● **EXERCISE GOAL**: Retype all of the listing exactly, passing over any picture you find.

● **INFORMATION PROVIDED**:
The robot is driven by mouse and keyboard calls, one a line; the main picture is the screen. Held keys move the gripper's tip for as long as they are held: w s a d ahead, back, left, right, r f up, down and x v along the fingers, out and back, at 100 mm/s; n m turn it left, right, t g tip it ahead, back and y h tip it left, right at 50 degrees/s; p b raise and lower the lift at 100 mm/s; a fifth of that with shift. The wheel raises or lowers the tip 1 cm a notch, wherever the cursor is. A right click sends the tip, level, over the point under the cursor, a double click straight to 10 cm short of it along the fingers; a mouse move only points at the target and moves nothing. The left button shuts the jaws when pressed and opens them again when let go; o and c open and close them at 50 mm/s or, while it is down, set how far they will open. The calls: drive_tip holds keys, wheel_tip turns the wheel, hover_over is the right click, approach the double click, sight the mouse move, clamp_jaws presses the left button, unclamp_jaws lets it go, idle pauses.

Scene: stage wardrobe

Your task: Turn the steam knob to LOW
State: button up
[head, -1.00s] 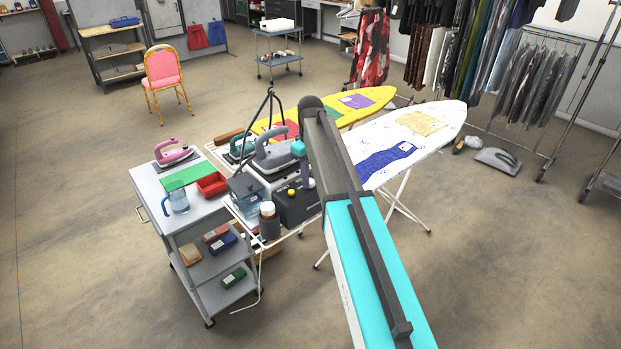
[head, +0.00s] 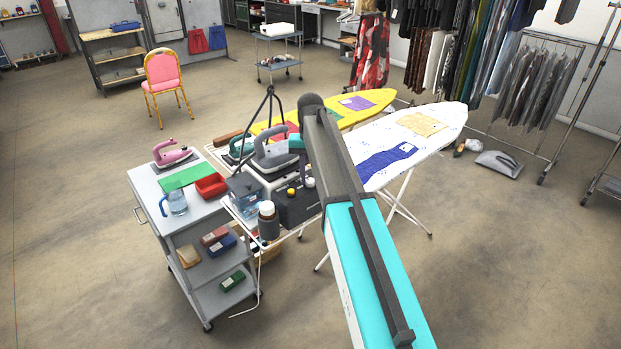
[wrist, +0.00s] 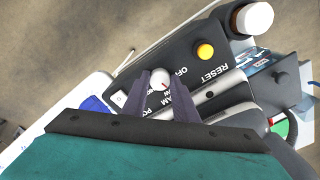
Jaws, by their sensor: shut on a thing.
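The steam knob (wrist: 159,79) is a small white cap with a red mark on the dark panel of the steam station (wrist: 190,40). My gripper (wrist: 160,84) has its two purple fingers on either side of the knob, shut on it. The red mark points toward the lower right in the wrist view, near partly covered lettering. OFF and RESET are readable; the fingers hide part of the other labels, so the setting is unclear. In the head view the knob (head: 309,182) shows at the right end of the station, close to my gripper (head: 304,174).
A yellow button (wrist: 205,51) and a brown bottle with a white cap (wrist: 257,18) are near the knob. A grey iron (head: 273,152) rests on the station. Ironing boards (head: 440,119) stand behind and right. A grey cart (head: 185,215) stands left. Open floor lies in front.

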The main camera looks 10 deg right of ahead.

● **CORRECT RESPONSE**:
The robot is driven by mouse and keyboard calls, one a line; the main picture is the screen. Held keys move the gripper's tip for as long as they are held: w s a d ahead, back, left, right, r f up, down and x v along the fingers, out and back, at 100 mm/s; n m turn it left, right, t g tip it ahead, back and y h tip it left, right at 50 degrees/s; p b raise and lower the lift at 100 mm/s; a fifth of that with shift. The wheel raises or lowers the tip 1 cm a notch, wherever the cursor is. A right click sends the tip, level, over the point under the cursor, a double click straight to 10 cm short of it along the fingers; a mouse move only points at the target and moves nothing. The left button shuts the jaws when pressed and opens them again when let go; o and c open and close them at 50 mm/s or, while it is down, set how far they will open. The calls: drive_tip holds keys, wheel_tip turns the wheel, hover_over is the right click, approach the double click, sight the mouse move, clamp_jaws presses the left button, unclamp_jaws lets it go, idle pauses.

Scene: stage wardrobe

Your task: Turn the steam knob to LOW
State: button up
[head, -1.00s] 
[head, +0.00s] 
[wrist, +0.00s] 
Jaws, by their sensor: shut on a thing.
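The steam knob (wrist: 159,79) is a small white cap with a red mark on the dark panel of the steam station (wrist: 190,40). My gripper (wrist: 160,84) has its two purple fingers on either side of the knob, shut on it. The red mark points toward the lower right in the wrist view, near partly covered lettering. OFF and RESET are readable; the fingers hide part of the other labels, so the setting is unclear. In the head view the knob (head: 309,182) shows at the right end of the station, close to my gripper (head: 304,174).
A yellow button (wrist: 205,51) and a brown bottle with a white cap (wrist: 257,18) are near the knob. A grey iron (head: 273,152) rests on the station. Ironing boards (head: 440,119) stand behind and right. A grey cart (head: 185,215) stands left. Open floor lies in front.

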The main camera looks 10 deg right of ahead.

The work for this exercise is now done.